It’s been well over a decade since Team USA had a figure skating lineup as strong as the one traveling to the Milano Cortina Olympics this winter. The group includes current world champions Ilia Malinin and Alysa Liu, and hopes are high that they’ll both return to the States with hardware in hand. In the process, hopefully they won’t get embroiled in an international scandal—though for champion figure skaters, that’s always a distinct possibility.
Figure skating has long been a controversy-prone sport. For one, it’s maddeningly subjective, with a scoring system that no one understands (judges included). It’s also got particularly lofty stakes: Skaters train their whole lives for a handful of minutes on the Olympic stage, their dreams riding on slivers of steel. Throw in a dash of geopolitics (on the ice, the Cold War never ended), and you’ve got all the ingredients for drama on an operatic scale. While no one can predict what will go down in Milano Cortina, read ahead to catch up on skating’s biggest scandals before the Games begin on February 6.
Sonja Henie’s Salute (1936)
Figure skating’s first star, Norwegian Sonja Henie, is credited with bringing skating to the masses—first through newsreels, then through Hollywood. Trained in ballet, she pushed the envelope by incorporating dance and choreography into her routines. She also introduced short skirts and white skates to the sport, making it glamorous. And as a 10-time world champion and three-time Olympic champion, Henie remains the most decorated women’s skater ever. Even today, she’s upheld as a master of shaping and promoting her own image. There’s just one slight issue: her coziness with Adolf Hitler.
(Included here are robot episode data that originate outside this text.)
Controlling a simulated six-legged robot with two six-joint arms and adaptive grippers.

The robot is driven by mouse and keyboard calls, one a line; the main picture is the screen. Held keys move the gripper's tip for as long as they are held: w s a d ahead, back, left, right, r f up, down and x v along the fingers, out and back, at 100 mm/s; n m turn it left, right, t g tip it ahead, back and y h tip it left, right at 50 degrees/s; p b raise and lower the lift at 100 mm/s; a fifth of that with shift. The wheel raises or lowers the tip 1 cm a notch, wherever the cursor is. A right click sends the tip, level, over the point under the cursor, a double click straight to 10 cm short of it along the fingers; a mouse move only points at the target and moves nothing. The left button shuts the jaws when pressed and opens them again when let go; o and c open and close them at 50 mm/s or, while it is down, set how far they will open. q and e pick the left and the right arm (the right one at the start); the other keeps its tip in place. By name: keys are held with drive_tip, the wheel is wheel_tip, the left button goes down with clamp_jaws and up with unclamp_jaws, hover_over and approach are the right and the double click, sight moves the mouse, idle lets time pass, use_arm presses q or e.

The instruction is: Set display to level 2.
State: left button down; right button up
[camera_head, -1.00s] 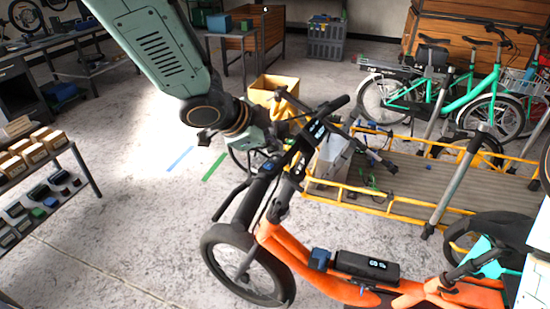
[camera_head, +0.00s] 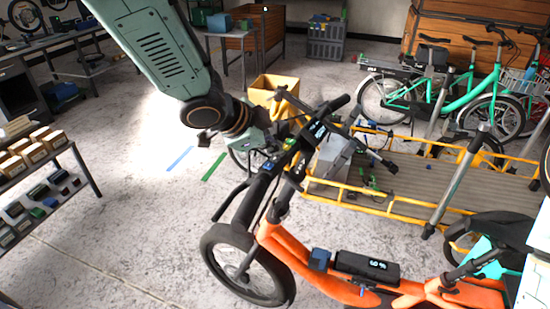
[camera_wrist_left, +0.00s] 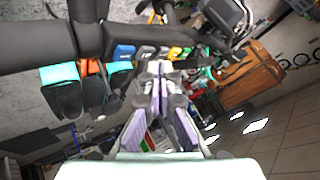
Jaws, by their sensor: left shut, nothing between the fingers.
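A small dark display (camera_head: 318,130) with lit characters sits on the handlebar of the orange cargo bike (camera_head: 330,277). Its level is too small to read. My left gripper (camera_head: 288,143) is at the handlebar, just left of the display; I cannot tell whether it touches anything. In the left wrist view the gripper (camera_wrist_left: 158,75) is shut and empty, its pale fingers together. Beyond the fingertips are several small coloured parts, including a blue one (camera_wrist_left: 124,52). The black handlebar (camera_wrist_left: 35,48) runs in from the left. My right gripper is not in view.
A battery (camera_head: 366,266) with a lit readout is on the orange frame. A yellow-railed cargo bed (camera_head: 430,185) stands behind the handlebar, and a yellow bin (camera_head: 272,88) further back. A shelf with boxes (camera_head: 35,150) is at left.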

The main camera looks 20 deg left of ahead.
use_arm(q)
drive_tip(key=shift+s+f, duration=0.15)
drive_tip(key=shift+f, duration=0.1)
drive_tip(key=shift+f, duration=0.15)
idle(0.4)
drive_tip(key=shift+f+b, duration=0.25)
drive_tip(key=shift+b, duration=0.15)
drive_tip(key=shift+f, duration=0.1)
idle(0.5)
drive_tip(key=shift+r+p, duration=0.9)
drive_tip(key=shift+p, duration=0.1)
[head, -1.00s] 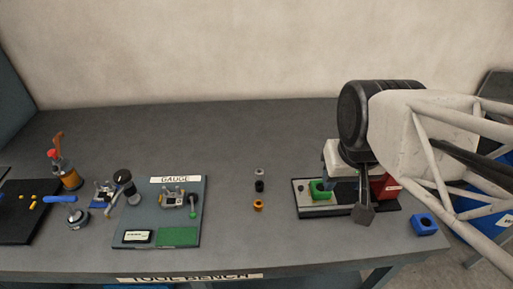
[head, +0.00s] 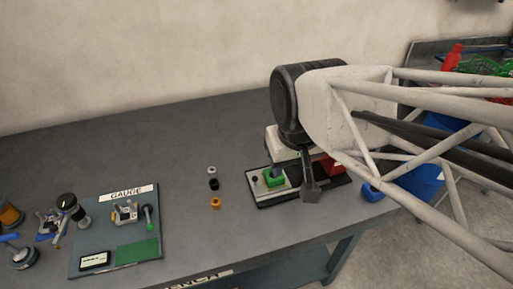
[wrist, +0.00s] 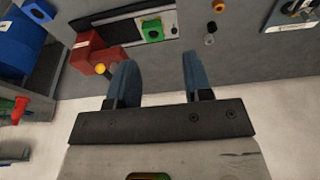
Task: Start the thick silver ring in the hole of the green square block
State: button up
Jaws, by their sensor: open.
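The thick silver ring (head: 211,170) stands on the bare grey bench, at the back of a short row of rings. In the wrist view it is a small grey ring (wrist: 209,40), right of my fingers. The green square block (head: 273,177) sits on a dark-edged board right of the rings. Its hole shows as a dark spot in the wrist view (wrist: 153,29), and I see nothing in it. My gripper (wrist: 158,68) is open and empty, its two blue fingers apart. In the head view my gripper (head: 310,188) hangs over the board, right of the green block.
A black ring (head: 213,184) and an orange ring (head: 215,202) stand in front of the silver one. A blue block (head: 372,191) lies near the bench's right end. The gauge board (head: 88,235) is left.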

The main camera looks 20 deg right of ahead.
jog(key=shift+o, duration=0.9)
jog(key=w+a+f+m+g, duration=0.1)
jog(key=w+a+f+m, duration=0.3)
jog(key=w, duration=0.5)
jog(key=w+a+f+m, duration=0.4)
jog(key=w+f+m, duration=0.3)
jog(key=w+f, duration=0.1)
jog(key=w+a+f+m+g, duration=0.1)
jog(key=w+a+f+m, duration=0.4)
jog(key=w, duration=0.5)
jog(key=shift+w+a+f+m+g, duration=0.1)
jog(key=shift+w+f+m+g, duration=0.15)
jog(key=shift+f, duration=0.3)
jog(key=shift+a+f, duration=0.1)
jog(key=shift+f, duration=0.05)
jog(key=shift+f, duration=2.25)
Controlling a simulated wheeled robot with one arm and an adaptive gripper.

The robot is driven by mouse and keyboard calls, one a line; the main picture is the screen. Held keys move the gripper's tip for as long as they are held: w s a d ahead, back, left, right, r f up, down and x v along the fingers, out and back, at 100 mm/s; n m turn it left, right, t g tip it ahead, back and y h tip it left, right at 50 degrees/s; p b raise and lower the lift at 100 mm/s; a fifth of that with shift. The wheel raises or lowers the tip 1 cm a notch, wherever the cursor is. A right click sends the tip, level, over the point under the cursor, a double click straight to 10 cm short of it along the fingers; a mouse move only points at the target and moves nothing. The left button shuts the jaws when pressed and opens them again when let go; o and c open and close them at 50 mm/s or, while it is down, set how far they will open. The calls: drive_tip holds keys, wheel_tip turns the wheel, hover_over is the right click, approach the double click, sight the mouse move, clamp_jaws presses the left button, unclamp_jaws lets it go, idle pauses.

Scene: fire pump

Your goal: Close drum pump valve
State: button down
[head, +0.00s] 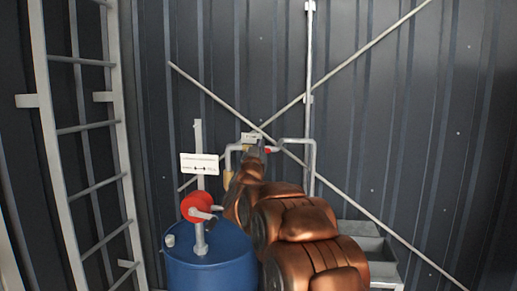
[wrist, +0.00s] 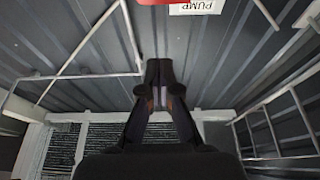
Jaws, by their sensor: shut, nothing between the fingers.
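A small red part (head: 267,150), possibly the valve handle, shows on the grey pipe (head: 300,139) on the back wall, right beside the end of my arm. A red part (wrist: 158,2) also shows at the top edge of the wrist view, mostly cut off, with an upside-down PUMP label (wrist: 196,7) beside it. My gripper (wrist: 160,68) is shut and empty, its fingertips below the red part in the wrist picture and apart from it. In the head view my arm hides most of the gripper and part of the pipework.
A blue drum (head: 208,262) stands at the lower middle with a red hand-crank pump (head: 196,207) and a white sign (head: 199,164). A grey ladder (head: 60,170) is at left. Grey bins (head: 366,245) stand at lower right. Diagonal braces (head: 375,45) cross the corrugated wall.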

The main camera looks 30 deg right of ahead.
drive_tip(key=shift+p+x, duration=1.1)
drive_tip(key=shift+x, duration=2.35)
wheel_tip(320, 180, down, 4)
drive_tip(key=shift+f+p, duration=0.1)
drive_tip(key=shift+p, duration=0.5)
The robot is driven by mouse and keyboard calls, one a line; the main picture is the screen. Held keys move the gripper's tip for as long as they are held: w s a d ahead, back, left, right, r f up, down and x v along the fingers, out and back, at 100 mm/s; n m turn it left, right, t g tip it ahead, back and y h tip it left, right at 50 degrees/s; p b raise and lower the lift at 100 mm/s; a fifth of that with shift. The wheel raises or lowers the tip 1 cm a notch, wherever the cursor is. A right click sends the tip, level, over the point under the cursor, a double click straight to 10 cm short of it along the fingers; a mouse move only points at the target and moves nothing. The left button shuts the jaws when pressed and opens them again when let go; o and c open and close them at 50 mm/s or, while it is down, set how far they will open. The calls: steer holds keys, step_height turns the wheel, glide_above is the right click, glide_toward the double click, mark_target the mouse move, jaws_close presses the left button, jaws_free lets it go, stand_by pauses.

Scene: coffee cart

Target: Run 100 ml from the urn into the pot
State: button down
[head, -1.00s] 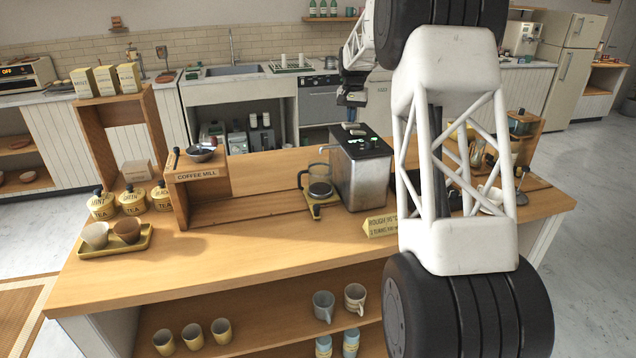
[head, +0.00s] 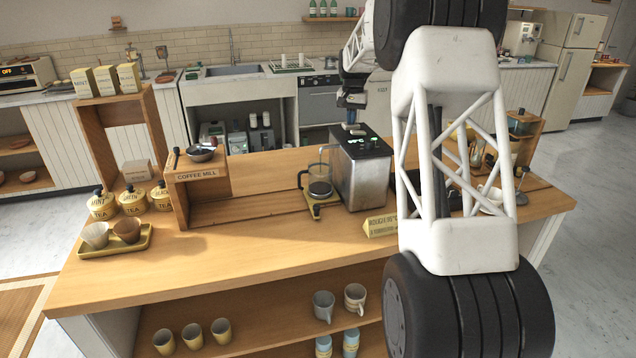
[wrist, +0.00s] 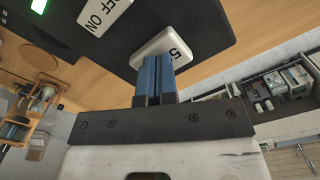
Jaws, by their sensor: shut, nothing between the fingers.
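The urn (head: 362,180) is a steel box with a black top, standing in the middle of the counter. The glass pot (head: 320,188) stands under its spout, left of it, on a yellow base. A pale bluish streak (head: 321,157) shows between spout and pot; it looks like water, but the level inside is too small to read. My gripper (head: 352,126) is shut and empty, fingers down at the urn's top. In the wrist view its blue fingertips (wrist: 158,60) are at a white key marked 5 (wrist: 165,45). A white OFF ON key (wrist: 103,14) lies beside it.
A yellow sign (head: 381,226) stands in front of the urn. A tray with two cups (head: 93,250) is at the left. The front middle of the counter is clear.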

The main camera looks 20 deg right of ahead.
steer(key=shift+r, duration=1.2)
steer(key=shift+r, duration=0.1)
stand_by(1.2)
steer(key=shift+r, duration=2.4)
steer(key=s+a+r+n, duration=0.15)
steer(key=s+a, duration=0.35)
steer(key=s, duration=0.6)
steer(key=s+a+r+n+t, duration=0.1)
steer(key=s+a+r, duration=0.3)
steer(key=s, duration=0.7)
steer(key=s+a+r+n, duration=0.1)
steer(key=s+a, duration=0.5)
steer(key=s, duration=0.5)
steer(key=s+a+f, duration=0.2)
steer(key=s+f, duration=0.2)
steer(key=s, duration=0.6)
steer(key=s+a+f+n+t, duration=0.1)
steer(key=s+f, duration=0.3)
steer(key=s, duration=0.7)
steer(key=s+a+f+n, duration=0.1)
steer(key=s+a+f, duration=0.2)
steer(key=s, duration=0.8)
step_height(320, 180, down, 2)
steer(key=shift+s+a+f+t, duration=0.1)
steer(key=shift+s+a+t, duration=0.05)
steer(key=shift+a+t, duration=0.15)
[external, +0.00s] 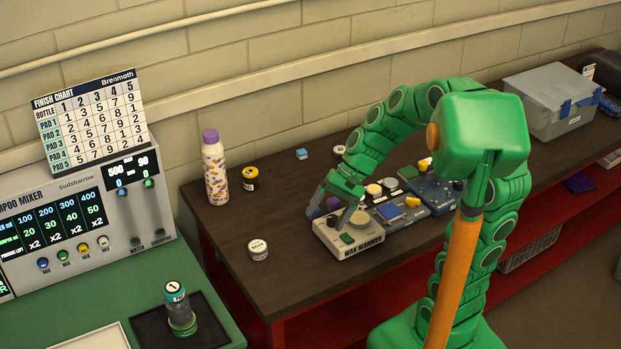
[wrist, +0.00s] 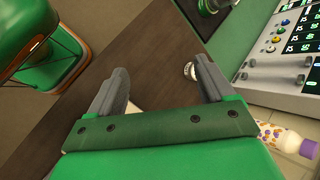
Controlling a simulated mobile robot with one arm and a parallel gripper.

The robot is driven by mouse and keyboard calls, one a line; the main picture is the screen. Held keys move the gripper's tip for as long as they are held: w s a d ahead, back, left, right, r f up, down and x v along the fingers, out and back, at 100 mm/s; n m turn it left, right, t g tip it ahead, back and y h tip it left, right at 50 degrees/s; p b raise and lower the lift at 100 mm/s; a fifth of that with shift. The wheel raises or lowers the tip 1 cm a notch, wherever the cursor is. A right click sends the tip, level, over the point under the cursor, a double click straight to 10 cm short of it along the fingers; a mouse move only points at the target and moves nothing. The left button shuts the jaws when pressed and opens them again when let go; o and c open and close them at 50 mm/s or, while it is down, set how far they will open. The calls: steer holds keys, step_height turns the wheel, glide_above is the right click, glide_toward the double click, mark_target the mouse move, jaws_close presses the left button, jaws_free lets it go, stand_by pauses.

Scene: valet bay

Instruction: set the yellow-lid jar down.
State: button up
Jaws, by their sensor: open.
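My gripper (external: 332,208) is open just above the wax warmer (external: 338,239). Its two fingers show apart in the wrist view (wrist: 160,76), with nothing held between them that I can see. A small yellow-and-black jar (external: 250,179) stands upright on the dark table, left of my gripper and near the wall; its top looks yellow. It is apart from the gripper. Another small yellow item (external: 424,165) sits by the blue device (external: 436,190), partly behind my arm, and I cannot tell what it is. My wrist hides part of the wrist view.
A purple-capped bottle (external: 215,168) stands left of the yellow-and-black jar. A white-lidded jar (external: 258,249) stands near the front left table edge. The dark table (external: 285,205) is bare between these and the warmer. A grey bin (external: 552,100) stands far right.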

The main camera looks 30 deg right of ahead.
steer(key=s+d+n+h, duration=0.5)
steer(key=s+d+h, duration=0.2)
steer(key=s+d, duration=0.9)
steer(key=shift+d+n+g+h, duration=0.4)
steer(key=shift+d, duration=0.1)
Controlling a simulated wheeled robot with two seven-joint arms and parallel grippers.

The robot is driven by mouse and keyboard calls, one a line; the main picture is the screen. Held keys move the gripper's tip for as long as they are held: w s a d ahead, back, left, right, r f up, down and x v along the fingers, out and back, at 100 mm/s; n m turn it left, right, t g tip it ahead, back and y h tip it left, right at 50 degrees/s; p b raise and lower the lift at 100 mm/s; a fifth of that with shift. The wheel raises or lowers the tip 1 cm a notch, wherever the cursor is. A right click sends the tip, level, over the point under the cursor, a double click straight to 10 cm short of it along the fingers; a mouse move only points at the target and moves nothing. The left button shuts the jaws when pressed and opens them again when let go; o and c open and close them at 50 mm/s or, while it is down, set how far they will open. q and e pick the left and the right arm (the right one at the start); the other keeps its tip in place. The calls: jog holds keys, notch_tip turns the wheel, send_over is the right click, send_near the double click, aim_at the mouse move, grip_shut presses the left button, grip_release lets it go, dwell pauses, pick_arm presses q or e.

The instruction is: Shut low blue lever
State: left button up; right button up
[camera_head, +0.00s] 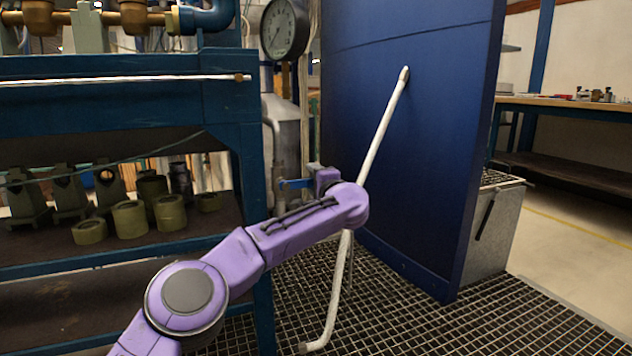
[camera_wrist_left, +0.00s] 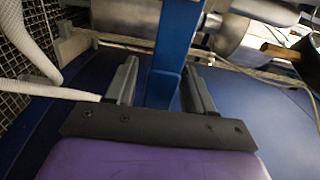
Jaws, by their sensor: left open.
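The low blue lever (camera_head: 293,184) shows in the head view as a short blue bar just left of the end of my purple left arm. In the left wrist view a blue flat bar, which looks like the lever (camera_wrist_left: 176,45), runs from the top down between the two grey fingers. My left gripper (camera_wrist_left: 160,70) is open, with one finger on each side of the bar and gaps showing. In the head view the left gripper (camera_head: 318,176) is mostly hidden by its own wrist. My right gripper is in neither view.
A tall blue panel (camera_head: 410,130) stands right of the arm, with a white hose (camera_head: 385,120) hanging from it behind the wrist. A blue bench (camera_head: 225,100) with shelves of fittings stands left. A gauge (camera_head: 284,28) is above. Grating (camera_head: 500,325) covers the floor.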

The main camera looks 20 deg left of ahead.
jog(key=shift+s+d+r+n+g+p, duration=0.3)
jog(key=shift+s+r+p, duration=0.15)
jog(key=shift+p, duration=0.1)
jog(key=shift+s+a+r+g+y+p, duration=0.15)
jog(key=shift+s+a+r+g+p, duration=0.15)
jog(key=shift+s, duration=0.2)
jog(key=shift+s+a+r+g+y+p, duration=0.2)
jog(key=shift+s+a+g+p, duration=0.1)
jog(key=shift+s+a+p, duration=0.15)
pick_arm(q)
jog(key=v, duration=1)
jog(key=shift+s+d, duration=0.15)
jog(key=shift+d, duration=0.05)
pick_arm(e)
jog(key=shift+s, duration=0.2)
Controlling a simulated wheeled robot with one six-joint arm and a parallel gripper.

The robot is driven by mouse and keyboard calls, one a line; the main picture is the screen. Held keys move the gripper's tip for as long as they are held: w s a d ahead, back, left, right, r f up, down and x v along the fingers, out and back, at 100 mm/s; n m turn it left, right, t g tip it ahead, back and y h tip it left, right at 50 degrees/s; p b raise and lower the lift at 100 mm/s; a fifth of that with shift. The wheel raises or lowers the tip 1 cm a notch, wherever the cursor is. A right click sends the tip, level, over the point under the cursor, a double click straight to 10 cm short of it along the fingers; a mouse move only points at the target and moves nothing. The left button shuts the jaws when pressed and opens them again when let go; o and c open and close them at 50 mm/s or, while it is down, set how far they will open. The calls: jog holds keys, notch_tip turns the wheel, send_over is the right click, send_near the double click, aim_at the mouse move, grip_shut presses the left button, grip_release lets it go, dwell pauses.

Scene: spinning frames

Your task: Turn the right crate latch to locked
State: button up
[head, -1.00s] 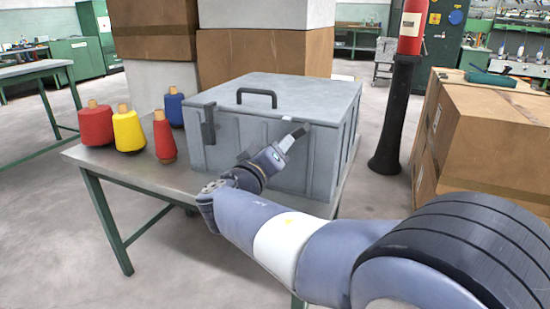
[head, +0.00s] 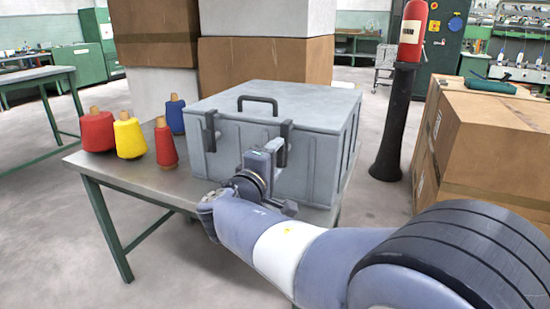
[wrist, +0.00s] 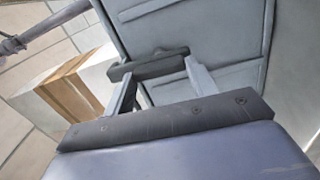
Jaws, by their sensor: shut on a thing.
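The grey crate (head: 237,137) stands shut on the table, with a black handle on its lid. Its right latch (head: 287,134) is a dark bar at the right of the front face, now hanging about upright, like the left latch (head: 209,131). My gripper (head: 278,150) is at the front face, shut on the right latch. In the wrist view, the two pale fingers of my gripper (wrist: 163,84) stand on either side of the dark latch bar (wrist: 150,65). The latch's lower part is partly hidden by my gripper in the head view.
Red, yellow and blue thread cones (head: 129,136) stand on the table (head: 185,187) left of the crate. Cardboard boxes (head: 490,135) are at the right, and a black post with a red extinguisher (head: 412,32) stands behind. Bare floor lies between.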

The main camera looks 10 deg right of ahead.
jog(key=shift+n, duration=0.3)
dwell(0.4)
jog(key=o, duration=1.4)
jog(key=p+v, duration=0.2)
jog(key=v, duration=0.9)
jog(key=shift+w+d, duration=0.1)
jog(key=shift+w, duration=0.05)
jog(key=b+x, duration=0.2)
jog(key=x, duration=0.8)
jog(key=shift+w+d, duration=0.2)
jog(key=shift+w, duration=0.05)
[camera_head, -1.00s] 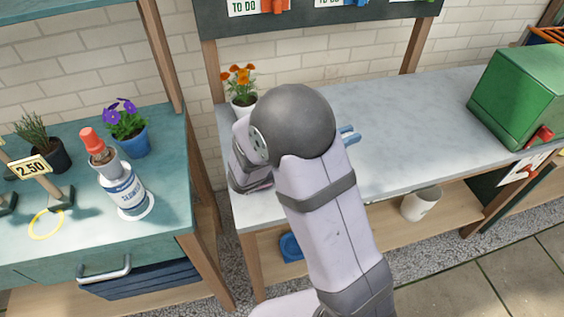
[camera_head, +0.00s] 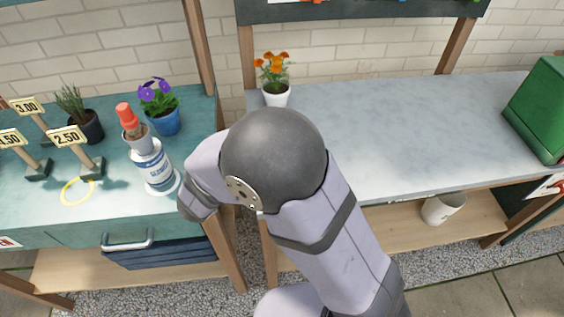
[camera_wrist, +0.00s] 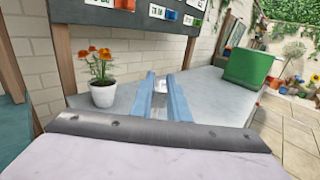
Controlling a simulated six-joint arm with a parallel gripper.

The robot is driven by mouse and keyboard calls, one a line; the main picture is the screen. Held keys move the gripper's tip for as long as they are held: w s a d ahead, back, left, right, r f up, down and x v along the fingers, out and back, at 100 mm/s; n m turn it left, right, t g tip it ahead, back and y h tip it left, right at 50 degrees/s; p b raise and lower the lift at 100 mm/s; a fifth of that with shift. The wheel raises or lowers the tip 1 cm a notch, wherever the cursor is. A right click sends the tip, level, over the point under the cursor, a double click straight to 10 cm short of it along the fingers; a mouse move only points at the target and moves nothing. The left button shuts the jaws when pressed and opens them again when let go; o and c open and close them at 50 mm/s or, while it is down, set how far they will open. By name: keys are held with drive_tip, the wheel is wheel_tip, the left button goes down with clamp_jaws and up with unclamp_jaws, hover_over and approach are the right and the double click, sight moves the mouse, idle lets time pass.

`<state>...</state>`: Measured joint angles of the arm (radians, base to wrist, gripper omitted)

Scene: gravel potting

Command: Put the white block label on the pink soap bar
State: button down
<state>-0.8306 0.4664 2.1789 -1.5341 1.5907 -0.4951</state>
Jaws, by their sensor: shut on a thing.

Sonja Henie in the 1944 film It’s a Pleasure.Keystone/Getty Images
In Berlin, ahead of the 1936 Winter Olympics—her last—Henie skated up to the führer. As Swedish skater Vivi-Anne Hultén recalled in the 1990s, “She went and gave a Hitler salute during the Olympic Games and shook hands with Hitler, and everybody said she became his girlfriend.” The idea that Henie actually had a romantic relationship with Hitler is widely disputed; the ice princess and the dictator did, however, reportedly go to lunch after Hitler congratulated her rinkside on winning her third Olympic title. The Nazi leader also wrote a lengthy inscription on a signed photo for Henie, which her family displayed at their Oslo home. Though Germany occupied Norway during the war, the Henies’s house went untouched.
“I don’t think Sonja Henie was a political person in any way, shape, or form,” Olympic gold medalist Dick Button told Vanity Fair in 2014. “She was an opportunist…. I don’t think she could have cared less who Hitler was, except for whatever power he had and what it would do for her career.” Opportunism did seem to be Henie’s distinguishing trait. Years after saluting Hitler, she starred in a 1939 anti-Nazi film called Everything Happens at Night. Henie plays a young woman, caught in a love triangle, whose father has escaped from a concentration camp. The reviews weren’t great, but Henie was getting paid: she’d signed a $300,000 contract with 20th Century Fox. In all, she starred in 11 Hollywood movies, skating in several of them—and at the peak of her career, she was one of the highest-paid actors in Hollywood.
A Risqué Showgirl Costume (1988)
Besides Henie, Germany’s Katarina Witt is the only women’s skater to win back-to-back Olympic gold medals. Known for her glamour and beauty, Witt was figure skating’s 1980s sex symbol. As a 2019 academic paper titled “Katarina Witt and the Sexual Politics of Sport in the Cold War” puts it, Witt and her coach “consciously cultivated her fame by increasing the sexual tension of her performances.” Oh my! One purported way to increase “tension” is by wearing a “provocative” outfit—and that’s exactly what Witt was accused of doing when she descended on the Calgary Olympics to defend her title.
“We’re here to skate in a dress, not in a G-string,” said Canadian coach Peter Dunfield. He was referring derisively to the glitzy showgirl getup Witt wore for her short program, which was set to Broadway tunes from Hello, Dolly! and Jerry’s Girls. While it seems Dunfield didn’t have the best grasp on what constitutes a G-string (perhaps he’d never seen one?), Witt’s high-cut ensemble did display a fringe of feathers instead of a traditional skirt. In response to the negative remarks, she said, “Why shouldn’t we stress what is attractive?” But Dunfield would hear none of it. “The real provocative side is the back,” he grumbled to the press, before adding, “but in the front, you’ve even got cleavage.”